Important Notice: The next Morning Energy Blog will be posted on Thursday November 13, 2014.
Good morning. In a volatile session U.S. equities edged higher yesterday with the Dow rising 70 points to 17,555, the S&P 500 up 8 to 2,031 and the Nasdaq closing 18 points higher at 4,638. Ding, ding, ding! The Dow and S&P once again closed at record highs. Domestic equities got some “love” from European equities which closed higher (0.5%) on ECB President Mario Draghi’s comments after the central bank’s meeting indicating he’s ready to release additional measures (central bank speak for QE) in the euro zone to bolster the economy there. On the announcement the euro stumbled to a 2 year low against the greenback hurting commodity prices (you know where I’m going with that!). The ECB’s announcement pushed the U.S. dollar to its highest level since June 2010 against a basket of major currencies. Looks like it might be time to plan that trip to Europe. Better yet, Japan with the yen hitting a 7 year low!

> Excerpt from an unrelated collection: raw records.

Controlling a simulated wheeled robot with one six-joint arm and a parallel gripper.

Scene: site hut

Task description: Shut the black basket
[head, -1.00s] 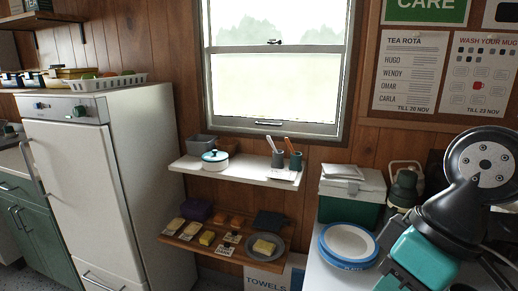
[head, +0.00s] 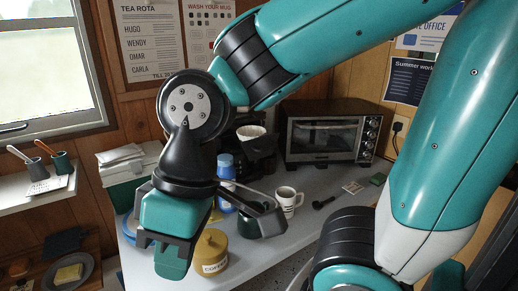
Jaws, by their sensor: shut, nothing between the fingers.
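The black basket (head: 246,145) is at the coffee machine (head: 262,162) on the worktop, in the middle of the head view. A white paper filter (head: 251,131) shows at its top, so it appears to stand open. My arm hides part of it and of the machine's left side. My gripper (head: 172,262) points down, shut and empty, in front and to the left of the basket. It is apart from the basket, nearer to the camera.
A yellow coffee canister (head: 210,254), a blue bottle (head: 226,172) and a white mug (head: 287,201) stand close by my gripper. A toaster oven (head: 325,138) is right of the machine. A cool box (head: 126,177) is at the left.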

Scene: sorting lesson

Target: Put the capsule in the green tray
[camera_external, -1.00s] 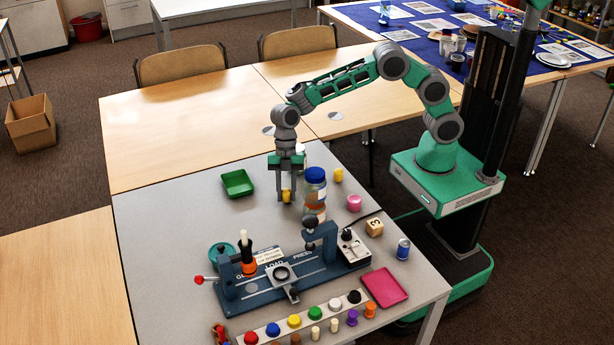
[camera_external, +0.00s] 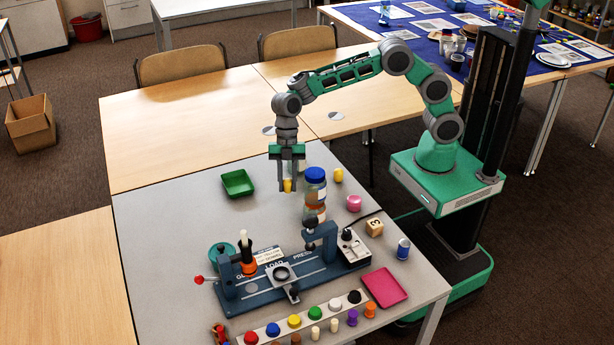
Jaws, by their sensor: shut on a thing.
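My gripper (camera_external: 287,187) points down and is shut on a small yellow capsule (camera_external: 287,185), holding it between the fingertips above the grey table. The fingers hide part of the capsule. The green tray (camera_external: 238,183) lies on the table to the left of my gripper; it looks empty. The gap between the capsule and the table is hard to judge from this view.
A blue-lidded jar (camera_external: 315,188) stands just right of my gripper. A blue press fixture (camera_external: 250,300) and a pink tray (camera_external: 384,287) are nearer. The table between gripper and green tray is clear.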

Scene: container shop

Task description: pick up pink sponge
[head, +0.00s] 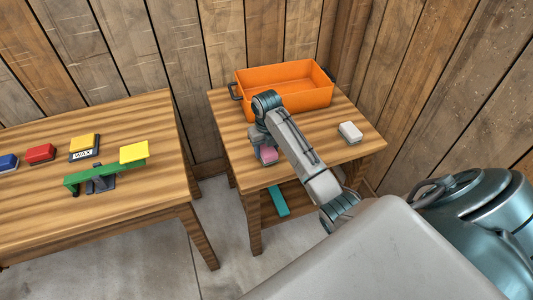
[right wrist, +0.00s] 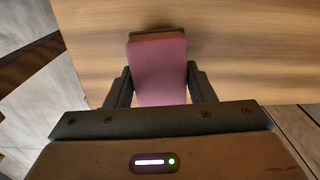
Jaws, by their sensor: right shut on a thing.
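The pink sponge (head: 268,154) shows on the small right-hand table in the head view, partly hidden by my right arm. In the right wrist view the sponge (right wrist: 158,70) is a pink block with a dark far edge. My right gripper (right wrist: 159,85) is shut on it, one finger against each side. Whether the sponge touches the tabletop or is just above it, I cannot tell. My left gripper is not in view.
An orange bin (head: 285,90) stands at the back of the small table (head: 222,108), with a white block (head: 350,133) to its right. A teal item (head: 278,201) lies on the shelf below. The left table holds a green stand (head: 105,177) and several coloured blocks.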

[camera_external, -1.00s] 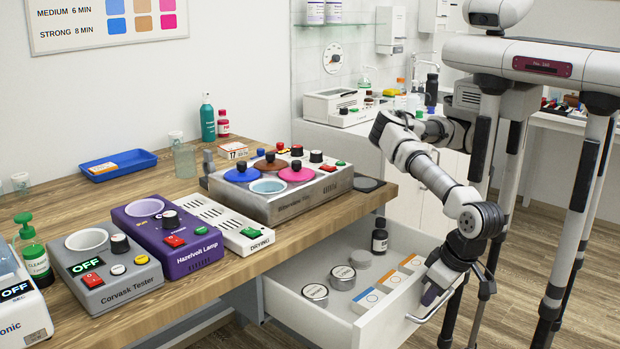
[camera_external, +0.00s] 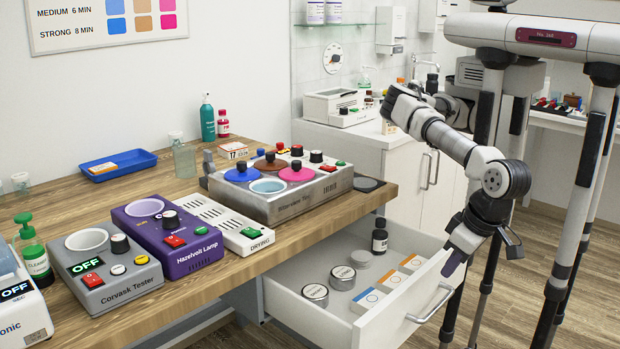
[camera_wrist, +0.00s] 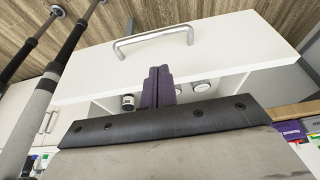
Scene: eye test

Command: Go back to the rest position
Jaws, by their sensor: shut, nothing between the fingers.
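My gripper (camera_external: 456,262) is shut and empty, with its purple fingers just above the right end of the open drawer's front, apart from the handle as far as I can tell. In the wrist view the shut fingers (camera_wrist: 158,86) stand together before the white drawer front (camera_wrist: 90,72) and its metal handle (camera_wrist: 153,42). The drawer (camera_external: 380,329) is pulled out under the wooden table. My arm (camera_external: 450,140) is bent, reaching down from my body at the right.
The drawer holds round tins (camera_external: 315,292), a dark bottle (camera_external: 380,236) and small boxes (camera_external: 369,299). The wooden table (camera_external: 285,252) carries a purple lamp unit (camera_external: 195,250), a grey tester (camera_external: 115,285) and a metal bath with coloured lids (camera_external: 300,203). Floor at the right is partly clear.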

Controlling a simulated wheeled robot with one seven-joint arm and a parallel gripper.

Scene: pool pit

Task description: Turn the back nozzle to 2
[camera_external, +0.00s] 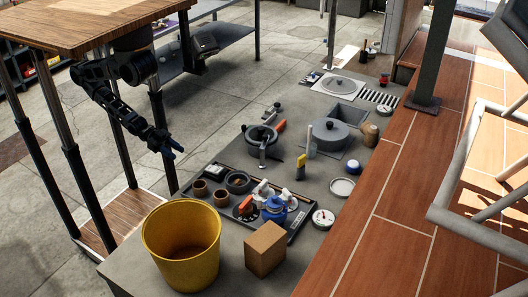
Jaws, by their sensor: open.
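My gripper (169,152) hangs in the air at the left, with bluish fingertips and nothing seen between them. It is apart from the grey platform and left of the black tray (212,205). Two small white fittings, one farther back (263,188) and one nearer (286,198), stand in the tray by a round black and red dial (245,206). They may be nozzles, but I cannot be sure. Any number marks are too small to read, so I cannot tell the back nozzle's setting.
A yellow bucket (181,245) and a cardboard box (265,249) stand at the near end. A blue pot-like item (274,209) and brown cups (199,187) crowd the tray. A grey lidded pot (330,134) stands behind.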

This morning once again Asian markets closed mixed with it seeming the Hang Seng and Shanghai continue to move conversely to the Nikkei. Europe’s major indexes are currently trading on either side of unchanged. This is the first Friday of the month which means the Labor Department releases its Employment Situation Report which ever since the beginning of the Great Recession has been THE report. The report stated employers added 214,000 jobs in October. This was good news and bad news. The bad news is economists were expecting non-farm payrolls to increase by 240,000. The good news is that 1) employers have added at least 200,000 jobs for 9 straight months and 2) August’s and September’s job numbers were revised higher and you regular readers know how much importance I put on revisions for in good times revisions are for the better and in bad times the opposite. The unemployment rate dropped to 5.8% from 5.9% which is the lowest rate since July 2008. A very key statistic that the Fed focuses on for inflationary signals is average hourly pay (AVP) and it is still weak. AVP rose 3¢ in October to $24.57. This is just 2% higher than the AVP 12 months earlier and is barely ahead of the 1.7% inflation rate. Indeed the labor market is improving but the employee still has virtually no bargaining power. Investors and traders are not impressed with the report for the Dow is down 26 points this morning.
Ample supply and the strong U.S. dollar are bad enough for the oil bulls but add in China’s report that its service sector growth weakened in October and it’s down ya go. Yesterday WTI lost 77¢ to $77.91 while Brent managed to “only” lose 9¢ to $82.86. Brent is down nearly 30% from its high in June and is near a four year low. This morning oil is bouncing up $0.83 because our ex-KGB “friend” may be up to his old tricks. Unconfirmed reports are that a Russian military convoy has entered Ukraine. This falls under my category mentioned earlier this week of “geopolitical events.” Mr. Putin is getting squeezed and may be like a raccoon backed into a corner (I don’t know if you’ve ever come across one of these varmints but you don’t want to mess with them. They have sharp claws, sharp teeth and are downright mean!) So how do I know Mr. Putin is “feel’n it?” Because the Russian ruble is down nearly 34% in just 3 months! Folks, if a currency moves 5% over the course of a year it’s a big move in the Fx market. The ruble’s move is monumental! The lower price of oil and sanctions are indeed having a detrimental effect. Russia’s central bank reserves have fallen for the 11th week in a row and last week’s decline was the largest weekly decline since last spring. And this comes after the bank said it was suspending operations to support the ruble. Now for the record Russia’s reserves were large prior to the “invasion” of Ukraine and her credit rating was vaunted only a short while ago. That being said I’m sure the credit agencies are “running their numbers.”
Courtesy of MDA Information Systems LLC
The EIA released its weekly natural gas storage report showing 91 Bcf was injected last week which compares to last year’s 35 Bcf last year and the 5 year average of 42 Bcf. Inventories are now 6.2% below last year and 6.9% below the 5 year average. The expectation was for an injection of 87 Bcf and the market immediately sold off. And then everyone revisited the weather forecast and said “buy it!” and natty proceeded to run closing up 21¢ on the day at $4.404. Here’s some amazing data for you. Last Monday, 10/27, natty traded the low of the year at $3.541. Only 8 trading sessions later, yesterday, natural gas traded a high of $4.457. That’s up $0.916, or 26%! I’m going to say it again, you (or I!) must continually be watching the market for if you begin the supply renewal process when you see the opportunity, you will miss the opportunity.
The weather forecast again came in colder this morning but natty is trading down 4.2¢. I guarantee you this is traders taking profits ahead of the weekend. Have a nice weekend.